ABSTRACTThis study investigated the correlation between surface composition and peeling resistance in food packaging films by studying the heat aging of fabricated films over varying periods of time. The films consisted of a layer of aluminum (Al) metallized, biaxially oriented polypropylene (BOPP) bonded with a polyurethane (PU) adhesive onto another polymeric layer of low-density polyethylene (LDPE). The Al metallized films were prepared by physical vapor deposition (PVD) and aged at 60°C for either 5 or 15 days. The resulting aluminum surfaces were analyzed using X-ray photoelectron spectroscopy (XPS) and found to contain aluminum oxide (Al2O3) and trihydroxide (Al(OH)3).

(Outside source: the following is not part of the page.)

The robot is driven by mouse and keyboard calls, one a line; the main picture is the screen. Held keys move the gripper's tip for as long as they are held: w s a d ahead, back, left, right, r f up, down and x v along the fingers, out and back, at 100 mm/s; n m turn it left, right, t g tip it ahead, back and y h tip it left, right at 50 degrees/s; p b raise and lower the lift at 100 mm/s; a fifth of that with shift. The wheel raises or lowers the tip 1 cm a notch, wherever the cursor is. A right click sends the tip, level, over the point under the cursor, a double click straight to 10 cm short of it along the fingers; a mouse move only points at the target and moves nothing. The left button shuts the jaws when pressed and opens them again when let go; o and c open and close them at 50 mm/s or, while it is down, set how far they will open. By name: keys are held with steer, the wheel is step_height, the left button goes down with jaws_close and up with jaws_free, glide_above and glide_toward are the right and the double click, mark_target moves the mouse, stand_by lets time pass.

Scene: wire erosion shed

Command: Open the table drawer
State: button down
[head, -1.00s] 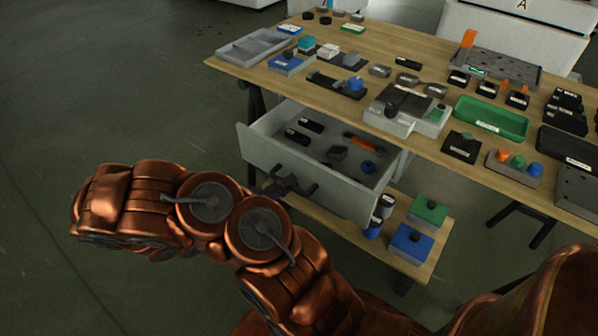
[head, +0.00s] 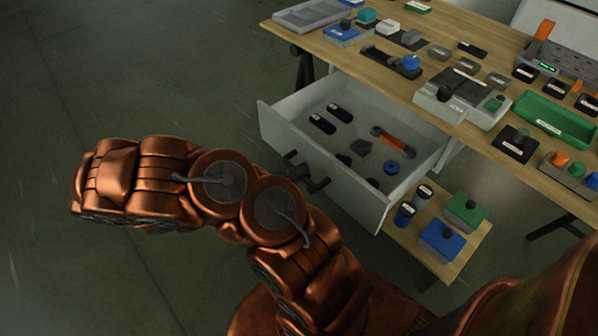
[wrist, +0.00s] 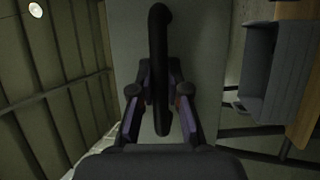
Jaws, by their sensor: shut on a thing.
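The table drawer (head: 350,197) is pale grey and stands well out from under the wooden table, with its inside showing in the head view. Its dark bar handle (wrist: 158,35) runs upright in the wrist view, against the plain drawer front (wrist: 208,50). My gripper (wrist: 160,92) is shut on this handle, one finger on each side of the bar.
Inside the drawer lie black blocks (head: 322,124), an orange-and-grey piece (head: 393,139) and a blue round piece (head: 391,167). The wooden tabletop (head: 440,32) carries many small parts and a green tray (head: 553,121). A lower shelf (head: 465,248) holds several items. Floor at left is clear.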

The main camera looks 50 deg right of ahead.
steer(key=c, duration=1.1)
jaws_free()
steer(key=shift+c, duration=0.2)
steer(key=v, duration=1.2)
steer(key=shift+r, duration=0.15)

The XPS characterization also revealed a 29% increase in the Al(OH)3 layer thickness of the aged sample relative to a non-aged sample. Atomic force microscopy (AFM) was applied on investigations of possible morphology changes. The aluminum and PU adhesive surface energies were also determined using contact angles measurements and the aluminum surface energy was found to increase by as much as 11.7% compared to the non-aged sample, while the PU adhesive surface energy was at least 65% higher than that of the metallic substrate. The peeling resistance of the laminated aluminum was determined by average peel strength measurements and it was found that the variation in peel strength was related to changes in the Al2O3 layer thickness. The delaminated samples were analyzed using scanning electron microscopy/energy dispersive X-ray spectrometry (SEM/EDS) and showed the cohesive failure of the aluminum film.